Второе воспоминание относится к 1933 году. В стране происходила партийная чистка. Собрания по чистке были открытыми. Небольшой садик при особняке Жургаза на Страстном бульваре битком набит. Сидят на чем попало, большинство стоит. В центре длинный стол, покрытый красным сукном. За ним несколько старых большевиков. Помню белую голову Сольца. А перед столом на маленьком свободном пространстве проходящий сегодня чистку Михаил Кольцов рассказывает свою биографию. И хотя он говорит об очень серьезных вещах — о февральской революции в Петрограде, о гражданской войне на Украине, — почти каждую минуту вспыхивает смех. Сначала председатель стучал карандашом по стакану, потом перестал: все было бесполезно. Нет, рассказчик вовсе не острит: это было бы здесь неуместно, но в самом рассказе его столько удивительных красочных подробностей, он так жив, неподражаемо талантлив и исторически точен, что слушать это спокойно почти невозможно. Когда Кольцов кончил, вспыхнула овация. Аплодировали все, и в том числе члены комиссии. Строгий статут собрания нарушен, но с этим ничего не поделать. Кольцов хмурится и разводит руками, но в его глазах прыгают веселые бесенята. Не скоро удается остановить аплодисменты. Стенографистки не было, и никто из присутствующих не догадался записать этот довольно длинный, продолжавшийся больше часа рассказ.

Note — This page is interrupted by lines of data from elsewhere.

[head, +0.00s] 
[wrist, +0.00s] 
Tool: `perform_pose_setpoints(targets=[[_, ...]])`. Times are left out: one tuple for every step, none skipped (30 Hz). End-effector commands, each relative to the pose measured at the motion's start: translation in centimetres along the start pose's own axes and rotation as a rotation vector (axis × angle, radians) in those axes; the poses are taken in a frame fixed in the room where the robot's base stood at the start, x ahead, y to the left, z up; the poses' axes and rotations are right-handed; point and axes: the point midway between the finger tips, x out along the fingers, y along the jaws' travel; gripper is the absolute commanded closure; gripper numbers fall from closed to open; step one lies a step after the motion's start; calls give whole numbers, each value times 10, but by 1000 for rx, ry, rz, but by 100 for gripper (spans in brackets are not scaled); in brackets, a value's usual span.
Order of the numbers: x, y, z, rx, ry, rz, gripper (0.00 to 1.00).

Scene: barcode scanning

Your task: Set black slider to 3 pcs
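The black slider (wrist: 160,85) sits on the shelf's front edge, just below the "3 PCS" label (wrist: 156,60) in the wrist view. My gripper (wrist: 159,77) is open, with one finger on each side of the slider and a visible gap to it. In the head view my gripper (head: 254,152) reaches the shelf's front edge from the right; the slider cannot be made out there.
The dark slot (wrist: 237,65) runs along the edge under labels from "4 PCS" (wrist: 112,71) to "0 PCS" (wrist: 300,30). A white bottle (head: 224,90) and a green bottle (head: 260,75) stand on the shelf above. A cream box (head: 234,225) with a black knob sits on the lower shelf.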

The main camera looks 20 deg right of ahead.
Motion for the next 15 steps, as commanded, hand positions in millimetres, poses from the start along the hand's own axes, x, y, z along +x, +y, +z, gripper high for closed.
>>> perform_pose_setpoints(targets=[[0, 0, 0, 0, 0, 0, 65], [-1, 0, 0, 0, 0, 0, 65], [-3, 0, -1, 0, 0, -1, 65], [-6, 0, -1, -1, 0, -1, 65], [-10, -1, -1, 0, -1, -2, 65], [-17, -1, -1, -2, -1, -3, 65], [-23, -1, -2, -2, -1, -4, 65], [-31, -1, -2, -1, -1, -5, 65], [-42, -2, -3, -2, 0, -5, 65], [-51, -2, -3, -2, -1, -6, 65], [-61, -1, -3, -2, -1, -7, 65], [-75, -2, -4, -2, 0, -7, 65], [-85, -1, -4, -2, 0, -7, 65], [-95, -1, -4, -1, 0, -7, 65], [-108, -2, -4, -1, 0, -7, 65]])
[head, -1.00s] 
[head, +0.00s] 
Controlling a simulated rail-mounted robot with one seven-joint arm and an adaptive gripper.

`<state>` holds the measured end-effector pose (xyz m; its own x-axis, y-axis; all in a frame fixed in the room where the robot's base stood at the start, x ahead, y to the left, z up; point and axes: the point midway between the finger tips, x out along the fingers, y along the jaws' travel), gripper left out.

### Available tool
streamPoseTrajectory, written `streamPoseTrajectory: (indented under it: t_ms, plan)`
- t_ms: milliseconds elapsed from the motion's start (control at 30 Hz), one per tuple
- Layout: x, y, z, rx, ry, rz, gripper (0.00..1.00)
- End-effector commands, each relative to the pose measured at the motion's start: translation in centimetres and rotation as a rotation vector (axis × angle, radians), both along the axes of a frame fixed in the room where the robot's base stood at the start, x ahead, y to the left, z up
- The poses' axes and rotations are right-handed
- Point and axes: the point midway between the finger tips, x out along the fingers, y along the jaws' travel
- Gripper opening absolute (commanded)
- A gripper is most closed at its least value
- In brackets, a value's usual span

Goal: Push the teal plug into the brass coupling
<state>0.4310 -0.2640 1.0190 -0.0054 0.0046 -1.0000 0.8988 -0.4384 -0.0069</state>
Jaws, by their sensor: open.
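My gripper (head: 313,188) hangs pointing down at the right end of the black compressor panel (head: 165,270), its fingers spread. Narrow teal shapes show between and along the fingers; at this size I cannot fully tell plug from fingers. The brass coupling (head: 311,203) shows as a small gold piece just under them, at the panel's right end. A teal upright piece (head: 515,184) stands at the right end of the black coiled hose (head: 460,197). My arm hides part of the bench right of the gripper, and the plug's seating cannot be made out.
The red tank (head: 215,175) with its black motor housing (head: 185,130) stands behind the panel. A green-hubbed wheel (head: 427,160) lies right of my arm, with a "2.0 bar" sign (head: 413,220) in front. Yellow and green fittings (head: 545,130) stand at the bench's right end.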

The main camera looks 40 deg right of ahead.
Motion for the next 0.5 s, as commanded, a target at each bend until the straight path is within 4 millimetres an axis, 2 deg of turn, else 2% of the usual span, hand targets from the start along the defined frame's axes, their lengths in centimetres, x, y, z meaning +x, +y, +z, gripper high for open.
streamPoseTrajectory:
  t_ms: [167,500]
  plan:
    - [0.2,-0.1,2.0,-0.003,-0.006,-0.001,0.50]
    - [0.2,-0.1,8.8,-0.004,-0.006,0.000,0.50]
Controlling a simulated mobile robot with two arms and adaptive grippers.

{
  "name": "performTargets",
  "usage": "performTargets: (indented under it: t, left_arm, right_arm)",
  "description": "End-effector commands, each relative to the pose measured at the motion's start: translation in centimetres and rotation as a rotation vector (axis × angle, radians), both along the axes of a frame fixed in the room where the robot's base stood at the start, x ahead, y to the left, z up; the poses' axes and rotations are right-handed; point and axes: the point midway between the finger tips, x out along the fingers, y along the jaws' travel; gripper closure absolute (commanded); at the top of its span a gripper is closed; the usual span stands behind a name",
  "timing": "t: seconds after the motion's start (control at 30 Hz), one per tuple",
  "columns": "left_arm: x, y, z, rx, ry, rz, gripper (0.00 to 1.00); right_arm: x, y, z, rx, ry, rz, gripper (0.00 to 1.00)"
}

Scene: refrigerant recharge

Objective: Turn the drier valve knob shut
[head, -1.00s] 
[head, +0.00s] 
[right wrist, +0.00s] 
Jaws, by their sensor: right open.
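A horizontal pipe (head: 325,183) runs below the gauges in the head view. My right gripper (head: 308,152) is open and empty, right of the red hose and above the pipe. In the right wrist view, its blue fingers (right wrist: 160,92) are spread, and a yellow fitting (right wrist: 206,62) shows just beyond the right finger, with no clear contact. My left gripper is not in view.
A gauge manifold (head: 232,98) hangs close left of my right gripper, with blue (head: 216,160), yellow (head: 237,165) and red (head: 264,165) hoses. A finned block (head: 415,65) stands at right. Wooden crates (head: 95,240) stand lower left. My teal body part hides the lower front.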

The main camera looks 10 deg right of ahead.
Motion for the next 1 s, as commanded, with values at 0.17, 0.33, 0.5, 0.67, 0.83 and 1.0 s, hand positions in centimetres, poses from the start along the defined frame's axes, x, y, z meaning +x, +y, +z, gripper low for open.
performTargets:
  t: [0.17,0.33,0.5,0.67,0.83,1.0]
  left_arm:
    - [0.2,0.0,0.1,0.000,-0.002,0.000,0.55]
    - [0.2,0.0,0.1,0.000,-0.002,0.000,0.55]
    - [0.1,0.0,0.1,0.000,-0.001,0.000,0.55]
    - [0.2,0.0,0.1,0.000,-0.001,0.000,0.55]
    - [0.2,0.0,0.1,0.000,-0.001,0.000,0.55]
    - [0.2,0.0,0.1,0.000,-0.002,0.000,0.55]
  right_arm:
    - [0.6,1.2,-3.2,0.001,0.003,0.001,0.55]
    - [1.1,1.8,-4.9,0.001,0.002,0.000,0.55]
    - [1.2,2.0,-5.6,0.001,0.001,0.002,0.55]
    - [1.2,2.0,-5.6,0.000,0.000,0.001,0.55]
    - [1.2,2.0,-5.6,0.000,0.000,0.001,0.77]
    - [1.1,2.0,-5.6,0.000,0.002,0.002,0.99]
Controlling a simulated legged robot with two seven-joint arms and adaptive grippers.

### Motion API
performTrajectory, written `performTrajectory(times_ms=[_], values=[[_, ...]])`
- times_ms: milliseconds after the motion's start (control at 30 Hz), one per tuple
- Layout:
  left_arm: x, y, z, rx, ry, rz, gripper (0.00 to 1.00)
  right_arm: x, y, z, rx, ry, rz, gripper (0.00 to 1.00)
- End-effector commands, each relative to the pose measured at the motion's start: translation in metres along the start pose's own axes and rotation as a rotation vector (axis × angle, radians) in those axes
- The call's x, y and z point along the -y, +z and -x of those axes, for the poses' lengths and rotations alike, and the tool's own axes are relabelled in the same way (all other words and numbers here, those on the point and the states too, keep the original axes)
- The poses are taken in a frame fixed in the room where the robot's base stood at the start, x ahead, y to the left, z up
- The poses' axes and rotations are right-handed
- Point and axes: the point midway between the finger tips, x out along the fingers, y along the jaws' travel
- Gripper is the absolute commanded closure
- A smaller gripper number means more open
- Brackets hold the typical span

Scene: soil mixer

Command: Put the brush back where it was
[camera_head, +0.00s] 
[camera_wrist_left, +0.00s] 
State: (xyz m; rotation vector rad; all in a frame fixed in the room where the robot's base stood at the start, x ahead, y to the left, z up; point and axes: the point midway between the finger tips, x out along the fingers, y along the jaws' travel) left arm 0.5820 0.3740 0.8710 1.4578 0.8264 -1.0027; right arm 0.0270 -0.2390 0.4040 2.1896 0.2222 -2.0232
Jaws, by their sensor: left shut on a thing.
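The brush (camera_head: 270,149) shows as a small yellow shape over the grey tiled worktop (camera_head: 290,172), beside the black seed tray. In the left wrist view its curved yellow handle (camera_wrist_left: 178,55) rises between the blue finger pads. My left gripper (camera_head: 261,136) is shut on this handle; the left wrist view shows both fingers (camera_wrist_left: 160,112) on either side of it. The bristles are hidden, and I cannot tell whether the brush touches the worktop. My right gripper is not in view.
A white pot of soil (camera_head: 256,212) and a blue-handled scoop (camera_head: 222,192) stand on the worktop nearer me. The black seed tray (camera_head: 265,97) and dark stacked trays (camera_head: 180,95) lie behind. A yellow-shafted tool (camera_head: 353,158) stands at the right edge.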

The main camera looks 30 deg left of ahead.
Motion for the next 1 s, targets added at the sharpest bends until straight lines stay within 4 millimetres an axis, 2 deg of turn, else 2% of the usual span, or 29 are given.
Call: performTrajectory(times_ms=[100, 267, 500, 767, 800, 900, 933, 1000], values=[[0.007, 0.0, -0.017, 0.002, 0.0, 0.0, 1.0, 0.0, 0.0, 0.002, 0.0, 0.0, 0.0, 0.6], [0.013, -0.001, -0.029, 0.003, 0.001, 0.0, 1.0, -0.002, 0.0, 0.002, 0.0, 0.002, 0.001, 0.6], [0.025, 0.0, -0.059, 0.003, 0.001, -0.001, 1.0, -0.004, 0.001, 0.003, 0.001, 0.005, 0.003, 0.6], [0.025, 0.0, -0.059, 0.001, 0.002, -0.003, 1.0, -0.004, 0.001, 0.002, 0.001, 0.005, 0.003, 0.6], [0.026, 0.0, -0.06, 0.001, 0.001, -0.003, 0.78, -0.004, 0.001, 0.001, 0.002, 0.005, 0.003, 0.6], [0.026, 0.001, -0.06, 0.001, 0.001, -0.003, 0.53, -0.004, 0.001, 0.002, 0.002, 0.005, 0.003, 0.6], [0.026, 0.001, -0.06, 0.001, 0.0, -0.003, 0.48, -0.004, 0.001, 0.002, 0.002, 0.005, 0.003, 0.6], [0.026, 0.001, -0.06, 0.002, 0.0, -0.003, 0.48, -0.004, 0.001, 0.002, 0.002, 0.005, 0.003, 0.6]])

…Когда вспоминаешь конец 20-х и начало 30-х годов в Москве, всегда возникают фигуры дружественных иностранцев. Немцы — больше всего было немцев! — венгры, чехи, американские негры и другие. Большинство было политэмигрантами; другие жили просто так — учились, работали. В Москве находились Коминтерн, Профинтерн, Крестинтерн, КИМ, МОПР, еще МОРТ — Международное объединение рабочих театров. Оно, помнится, помещалось на третьем этаже второй линии нынешнего ГУМа, в маленьких комнатках, по нескольку раз перегороженных фанерно-стеклянными перегородками. Там я впервые увидел на каком-то нищем банкете еще совсем молодого и незнаменитого Л. Арагона, худого, с выпирающим кадыком. Повсюду мелькал рыжий славный немец, которого все звали просто Фриц. Кажется, он был из немецкой коммунистической агитгруппы, называвшейся «Колонна Линкс» — нечто вроде нашей «Синей блузы». Они выступали с неизменным успехом, и, вероятно, впервые в их репертуаре у нас зазвучали мелодии Эйслера. Брехта мы еще не знали, но хорошо знали Фридриха Вольфа. Сначала появились его пьесы, а потом и он сам — спокойный, рассудительный, уравновешенный. На какое-то время он стал совсем москвичом и даже получил крошечную квартирку в одной из писательских надстроек, как и красивый индус, поэт-драматург Эс-Хабиб Вафа. Турецкий художник Аби, друг Юткевича, — теперь он в Париже. Назым Хикмет появился в Москве раньше других и исчез с горизонта раньше прочих. Хромой японец Секи Сано, которого мы звали просто Секи, молчаливый, приветливый. Потом он тоже исчез, и уже думалось самое худшее, но оказалось, что он уехал добровольцем в Испанию, а затем, очутившись в Мексике, открыл там «левый» театр. Появилась американская коммунистка, балерина Дженни: на ней женился Афиногенов. Веселый, вежливый китаец Эми Сяо. На Малой Дмитровке находился клуб политэмигрантов, директором которого был одно время высокий, плечистый блондин Фридрих Платтен, друг Ленина, вместе с ним приехавший в «пломбированном вагоне» из Швейцарии и спасший ему жизнь во время первого на него покушения… Самыми популярными песнями тех лет были «Гудит, ломая скалы» и «Заводы, вставайте, шеренги смыкайте». Автором слов был венгерский эмигрант Антал Гидаш, автором музыки Эйслер, а переводчиком Сергей Третьяков. Я называю немногие имена, но те, которые входили в мою жизнь рядового москвича. А сколько иностранцев пришлось перевидать, когда я работал у Мейерхольда!..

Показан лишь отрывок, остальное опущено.